**Problem to work on**: From the listing below, extract every line in which the word "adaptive" appears.

**Collected data**:
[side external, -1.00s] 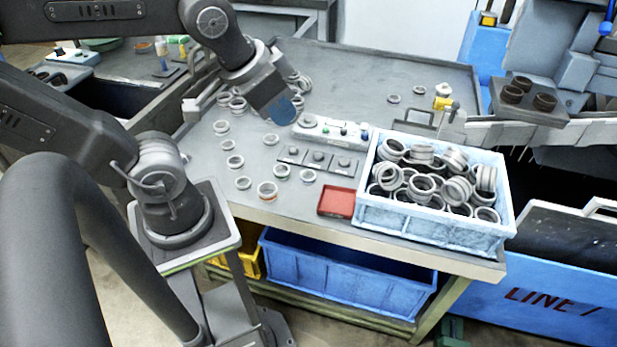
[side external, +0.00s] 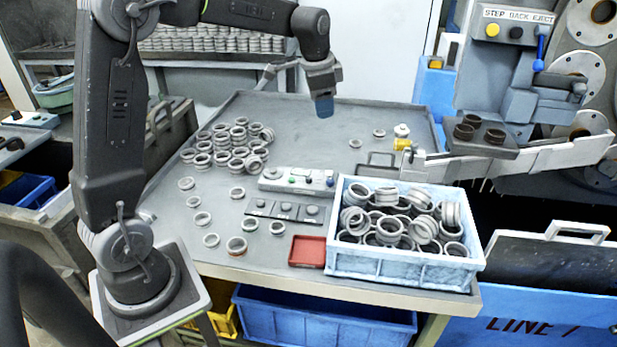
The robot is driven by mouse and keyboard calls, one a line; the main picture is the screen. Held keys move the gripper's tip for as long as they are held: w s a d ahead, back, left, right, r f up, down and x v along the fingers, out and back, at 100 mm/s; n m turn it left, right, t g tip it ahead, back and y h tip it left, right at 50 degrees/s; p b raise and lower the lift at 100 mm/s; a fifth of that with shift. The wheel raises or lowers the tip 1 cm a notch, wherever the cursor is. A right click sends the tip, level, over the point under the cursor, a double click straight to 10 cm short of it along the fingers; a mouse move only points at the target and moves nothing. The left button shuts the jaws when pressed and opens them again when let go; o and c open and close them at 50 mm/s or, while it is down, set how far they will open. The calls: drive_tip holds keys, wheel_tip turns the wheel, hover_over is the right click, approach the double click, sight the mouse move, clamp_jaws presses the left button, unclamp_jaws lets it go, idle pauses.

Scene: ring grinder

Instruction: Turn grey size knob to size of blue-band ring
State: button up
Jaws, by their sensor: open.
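My gripper (side external: 324,108) hangs pointing down, open, with blue at its tip, above the back part of the table. It holds nothing I can see. A pale control box (side external: 298,180) sits mid-table with a round grey knob (side external: 271,173) at its left end, apart from my gripper. The knob's marks are too small to read. In front lies a dark strip (side external: 285,210) with several small grey knobs or buttons. Loose grey rings (side external: 202,219) lie at the left front. One ring (side external: 237,246) has an orange-red band. I cannot make out a blue band on any ring.
A pale blue crate (side external: 400,265) full of rings stands at the right front, beside a red tray (side external: 307,251). Many rings (side external: 228,148) cluster at the back left. A chute (side external: 480,166) and machine stand at the right. The table's back middle is clear.

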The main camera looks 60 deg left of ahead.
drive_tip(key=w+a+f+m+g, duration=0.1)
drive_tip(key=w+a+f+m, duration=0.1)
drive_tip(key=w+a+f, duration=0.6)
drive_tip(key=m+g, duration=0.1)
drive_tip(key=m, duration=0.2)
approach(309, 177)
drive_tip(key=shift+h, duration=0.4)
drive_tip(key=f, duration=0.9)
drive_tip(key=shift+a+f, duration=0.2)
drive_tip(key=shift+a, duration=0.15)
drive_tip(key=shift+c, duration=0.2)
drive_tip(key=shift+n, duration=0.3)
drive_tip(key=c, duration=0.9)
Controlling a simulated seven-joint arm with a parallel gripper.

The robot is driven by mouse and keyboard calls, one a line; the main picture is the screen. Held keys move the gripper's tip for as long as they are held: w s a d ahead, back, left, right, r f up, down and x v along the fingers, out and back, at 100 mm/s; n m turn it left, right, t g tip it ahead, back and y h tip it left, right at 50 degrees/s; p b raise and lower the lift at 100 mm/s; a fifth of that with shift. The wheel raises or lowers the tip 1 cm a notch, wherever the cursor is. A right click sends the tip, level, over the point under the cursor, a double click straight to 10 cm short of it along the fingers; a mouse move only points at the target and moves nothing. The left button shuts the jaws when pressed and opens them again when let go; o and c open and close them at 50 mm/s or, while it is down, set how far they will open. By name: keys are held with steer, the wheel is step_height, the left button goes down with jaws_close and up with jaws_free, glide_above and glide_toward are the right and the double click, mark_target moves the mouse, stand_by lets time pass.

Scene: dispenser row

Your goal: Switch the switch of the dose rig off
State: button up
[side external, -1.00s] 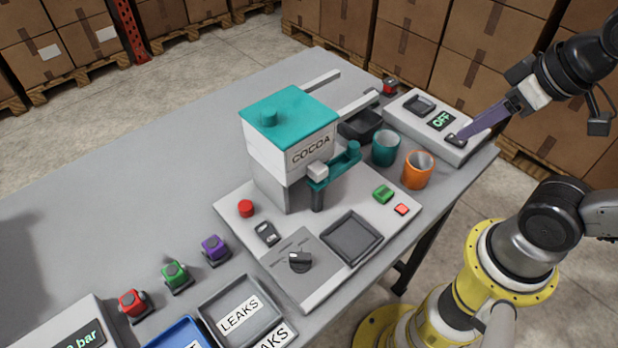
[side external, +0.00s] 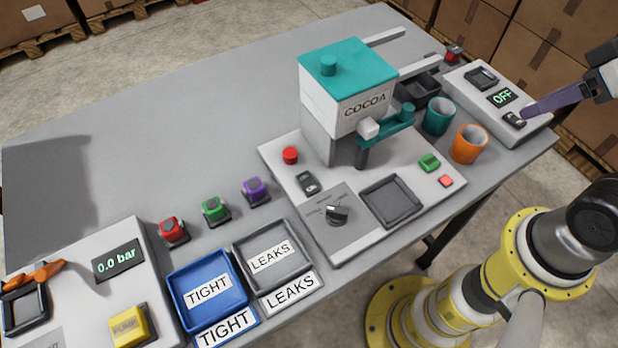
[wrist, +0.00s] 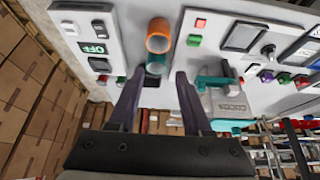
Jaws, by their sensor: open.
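A grey box (side external: 540,128) at the right end of the table has a green display (side external: 502,97) reading OFF and a small dark rocker switch (side external: 514,118) in front of it. The wrist view also shows the display (wrist: 95,48) and the switch (wrist: 100,65). No label names the dose rig.
A teal cup (side external: 438,116) and an orange cup (side external: 469,144) stand between dispenser and box. Red, green and purple small blocks (side external: 213,208), a blue tray (side external: 206,284), a grey tray (side external: 271,255) and a 0.0 bar panel (side external: 118,260) are further left. The back of the table is clear.

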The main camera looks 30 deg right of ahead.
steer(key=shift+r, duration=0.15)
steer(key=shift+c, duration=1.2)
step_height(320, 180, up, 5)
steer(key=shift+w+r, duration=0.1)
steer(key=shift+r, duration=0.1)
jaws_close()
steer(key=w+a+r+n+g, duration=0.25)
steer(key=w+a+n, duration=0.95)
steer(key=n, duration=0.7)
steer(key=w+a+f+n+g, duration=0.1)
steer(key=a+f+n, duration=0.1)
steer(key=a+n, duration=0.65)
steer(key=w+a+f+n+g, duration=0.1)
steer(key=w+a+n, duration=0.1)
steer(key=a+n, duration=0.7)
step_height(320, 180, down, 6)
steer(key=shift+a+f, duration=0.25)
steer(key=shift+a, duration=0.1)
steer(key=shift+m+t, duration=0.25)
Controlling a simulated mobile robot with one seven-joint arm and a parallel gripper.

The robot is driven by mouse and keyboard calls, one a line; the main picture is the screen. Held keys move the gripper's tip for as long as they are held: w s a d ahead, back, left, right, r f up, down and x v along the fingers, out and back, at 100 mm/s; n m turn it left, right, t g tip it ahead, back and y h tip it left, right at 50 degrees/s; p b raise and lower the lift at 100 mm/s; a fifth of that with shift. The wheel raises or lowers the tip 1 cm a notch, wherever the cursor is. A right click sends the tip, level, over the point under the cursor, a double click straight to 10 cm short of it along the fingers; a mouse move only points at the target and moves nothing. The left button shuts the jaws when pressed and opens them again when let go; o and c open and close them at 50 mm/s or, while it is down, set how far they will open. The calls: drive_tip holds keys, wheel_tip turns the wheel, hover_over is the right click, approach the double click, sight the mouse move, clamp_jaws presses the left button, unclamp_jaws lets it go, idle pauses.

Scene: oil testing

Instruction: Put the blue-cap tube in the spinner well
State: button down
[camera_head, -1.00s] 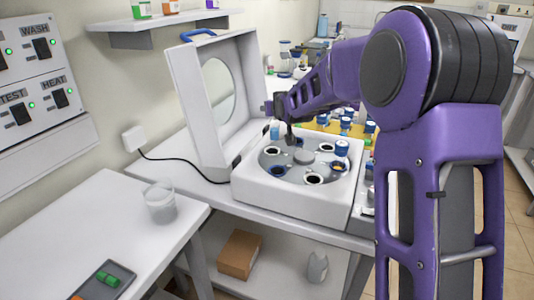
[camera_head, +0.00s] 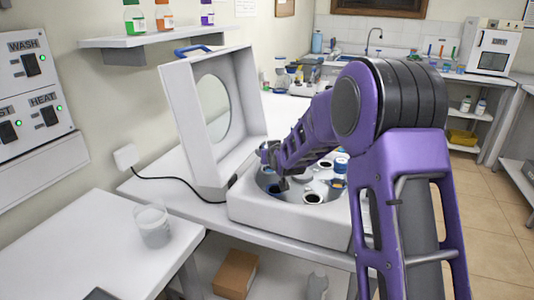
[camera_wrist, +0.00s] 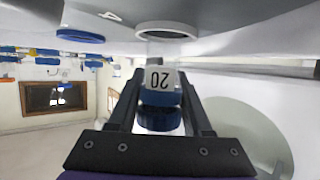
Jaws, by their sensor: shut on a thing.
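My gripper (camera_wrist: 160,112) is shut on the blue-cap tube (camera_wrist: 160,80), which has a white label reading 20, upside down in the wrist view. The blue cap is between my fingers, and the tube points towards the spinner's face. A white-rimmed well (camera_wrist: 167,30) lies just past its end; I cannot tell whether the tip has entered it. In the head view my gripper (camera_head: 281,185) is low over the left part of the spinner (camera_head: 290,221), and the tube is not clear there. A white-rimmed front well (camera_head: 313,198) looks empty. A blue-rimmed well (camera_wrist: 80,36) also shows.
The spinner's lid (camera_head: 207,110) stands open behind my arm. Another blue-capped tube (camera_head: 341,162) is at the spinner's right side. A clear beaker (camera_head: 152,226) stands on the left table. A shelf (camera_head: 150,43) with bottles hangs on the wall.

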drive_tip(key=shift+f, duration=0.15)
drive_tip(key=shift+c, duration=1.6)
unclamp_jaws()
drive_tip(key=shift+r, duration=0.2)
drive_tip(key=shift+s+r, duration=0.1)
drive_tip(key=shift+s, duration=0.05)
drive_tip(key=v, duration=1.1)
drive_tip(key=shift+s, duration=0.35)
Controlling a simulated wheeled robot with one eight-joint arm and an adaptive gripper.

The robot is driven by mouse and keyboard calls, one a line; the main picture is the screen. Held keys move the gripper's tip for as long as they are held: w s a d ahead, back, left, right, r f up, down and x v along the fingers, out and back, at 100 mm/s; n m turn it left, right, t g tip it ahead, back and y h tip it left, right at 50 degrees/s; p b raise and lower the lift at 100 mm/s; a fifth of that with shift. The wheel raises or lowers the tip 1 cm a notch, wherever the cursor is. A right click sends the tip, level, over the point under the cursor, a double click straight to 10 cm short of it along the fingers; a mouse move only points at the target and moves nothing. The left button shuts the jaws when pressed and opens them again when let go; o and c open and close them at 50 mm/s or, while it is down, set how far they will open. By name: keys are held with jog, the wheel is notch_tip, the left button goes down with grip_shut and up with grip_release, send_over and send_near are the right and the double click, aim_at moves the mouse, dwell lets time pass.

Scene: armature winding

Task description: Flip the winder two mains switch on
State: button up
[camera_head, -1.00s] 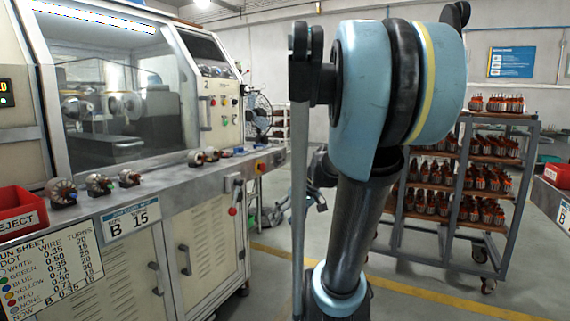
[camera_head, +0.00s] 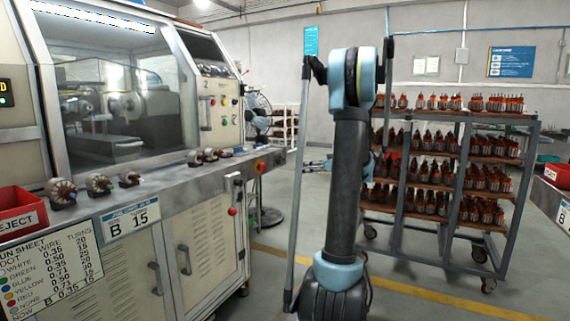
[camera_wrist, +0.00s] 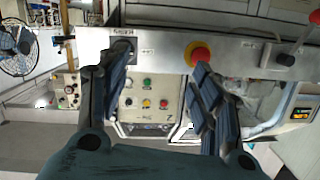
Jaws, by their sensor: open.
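On winder two's front, a lever with a red knob (camera_head: 232,211) hangs down below its grey box in the head view. It also shows in the upside-down wrist view, with the red knob (camera_wrist: 315,17) at the top right edge and its dark pivot near the front rail. No label on it can be read. My gripper (camera_wrist: 160,68) is open and empty in the wrist view, its two dark fingers spread in front of the rail. The lever lies to the right of the fingers there, apart from them.
A red emergency stop on yellow (camera_wrist: 200,54) and a dark round control (camera_wrist: 123,48) sit on the rail close to the fingers. Winder two's button panel (camera_head: 218,95) is above. A fan (camera_head: 257,112) and a rack of armatures (camera_head: 450,170) stand behind. Floor between is clear.

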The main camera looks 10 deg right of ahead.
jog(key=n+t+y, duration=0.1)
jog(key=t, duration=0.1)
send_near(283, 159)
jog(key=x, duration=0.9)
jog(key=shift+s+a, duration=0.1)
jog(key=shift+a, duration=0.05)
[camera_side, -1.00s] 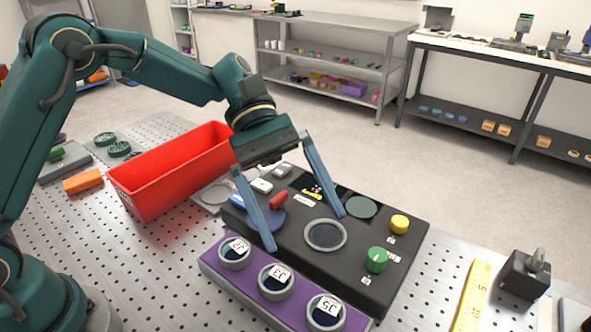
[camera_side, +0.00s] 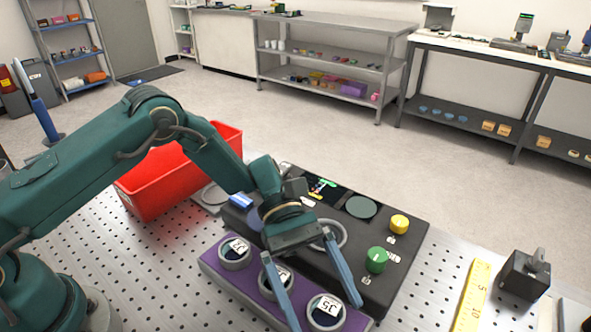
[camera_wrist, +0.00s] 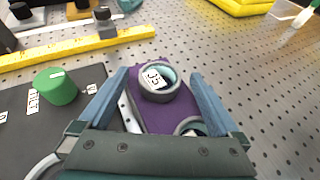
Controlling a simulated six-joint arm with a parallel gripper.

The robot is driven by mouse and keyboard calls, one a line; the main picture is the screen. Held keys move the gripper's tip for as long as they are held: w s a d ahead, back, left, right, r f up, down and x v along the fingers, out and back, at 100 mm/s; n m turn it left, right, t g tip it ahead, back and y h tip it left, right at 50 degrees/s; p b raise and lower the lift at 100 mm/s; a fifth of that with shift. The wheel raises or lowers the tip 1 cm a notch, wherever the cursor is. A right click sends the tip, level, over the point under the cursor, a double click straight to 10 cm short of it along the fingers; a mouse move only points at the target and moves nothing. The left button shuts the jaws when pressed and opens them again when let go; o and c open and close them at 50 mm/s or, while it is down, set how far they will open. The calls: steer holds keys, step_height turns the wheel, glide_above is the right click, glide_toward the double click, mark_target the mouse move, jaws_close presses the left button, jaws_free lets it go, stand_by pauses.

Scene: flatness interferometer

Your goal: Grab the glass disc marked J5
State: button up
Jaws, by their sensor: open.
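The glass disc marked J5 (camera_side: 326,311) sits in a round grey-rimmed seat at the right end of the purple holder (camera_side: 253,290). It also shows in the wrist view (camera_wrist: 157,80), its white label facing up, ahead of and between my fingers. My gripper (camera_side: 325,312) is open, its two blue fingers reaching down on either side of the J5 disc in the side view. In the wrist view my gripper (camera_wrist: 165,90) holds nothing. Whether the fingers are level with the disc I cannot tell. Two other labelled discs sit in the holder, the middle one (camera_side: 276,279) partly hidden by my gripper.
The black instrument (camera_side: 400,290) with a green knob (camera_side: 376,260) and a yellow knob (camera_side: 399,224) stands right behind the holder. A red bin (camera_side: 150,195) is at the left. A yellow ruler (camera_side: 472,297) and a dark block (camera_side: 525,275) lie to the right.

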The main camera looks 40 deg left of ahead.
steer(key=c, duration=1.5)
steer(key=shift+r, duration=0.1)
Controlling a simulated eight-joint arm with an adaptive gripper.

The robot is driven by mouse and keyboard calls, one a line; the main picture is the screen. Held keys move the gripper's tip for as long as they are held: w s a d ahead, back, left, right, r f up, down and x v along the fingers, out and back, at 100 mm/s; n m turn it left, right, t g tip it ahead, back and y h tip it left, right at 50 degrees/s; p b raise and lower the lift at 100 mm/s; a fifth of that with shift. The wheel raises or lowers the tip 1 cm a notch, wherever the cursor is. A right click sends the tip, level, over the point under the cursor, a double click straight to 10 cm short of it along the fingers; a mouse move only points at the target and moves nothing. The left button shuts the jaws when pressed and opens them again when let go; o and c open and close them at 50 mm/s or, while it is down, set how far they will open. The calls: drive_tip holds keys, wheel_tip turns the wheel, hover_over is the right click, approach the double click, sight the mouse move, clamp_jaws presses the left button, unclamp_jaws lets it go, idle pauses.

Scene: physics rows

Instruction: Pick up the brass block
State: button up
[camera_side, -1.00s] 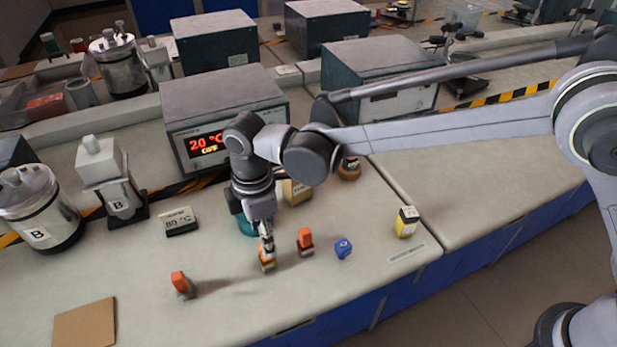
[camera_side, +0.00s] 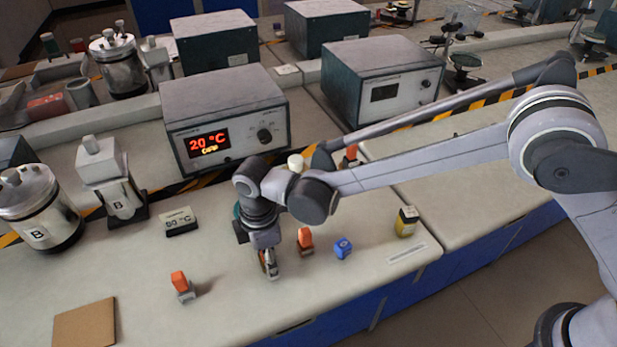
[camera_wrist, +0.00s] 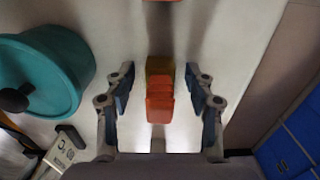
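A block with an orange top and a brass-brown body (camera_wrist: 160,72) sits between my gripper's fingers in the wrist view. I take it for the brass block. My gripper (camera_wrist: 160,82) is open, with one finger on each side and a visible gap to the block on both sides. In the side view my gripper (camera_side: 270,270) points down at the bench and hides most of this block. A second orange-topped block (camera_side: 305,241) stands just right of the gripper. A third, with a grey body (camera_side: 183,288), stands to the left.
A blue item (camera_side: 343,248) and a yellow bottle with a dark cap (camera_side: 406,222) stand to the right. A teal round vessel (camera_wrist: 75,75) is left of the gripper.

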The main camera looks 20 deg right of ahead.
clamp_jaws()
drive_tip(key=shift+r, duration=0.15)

**Full response**:
Controlling a simulated wheeled robot with one eight-joint arm and an adaptive gripper.
Controlling a simulated eight-joint arm with an adaptive gripper.

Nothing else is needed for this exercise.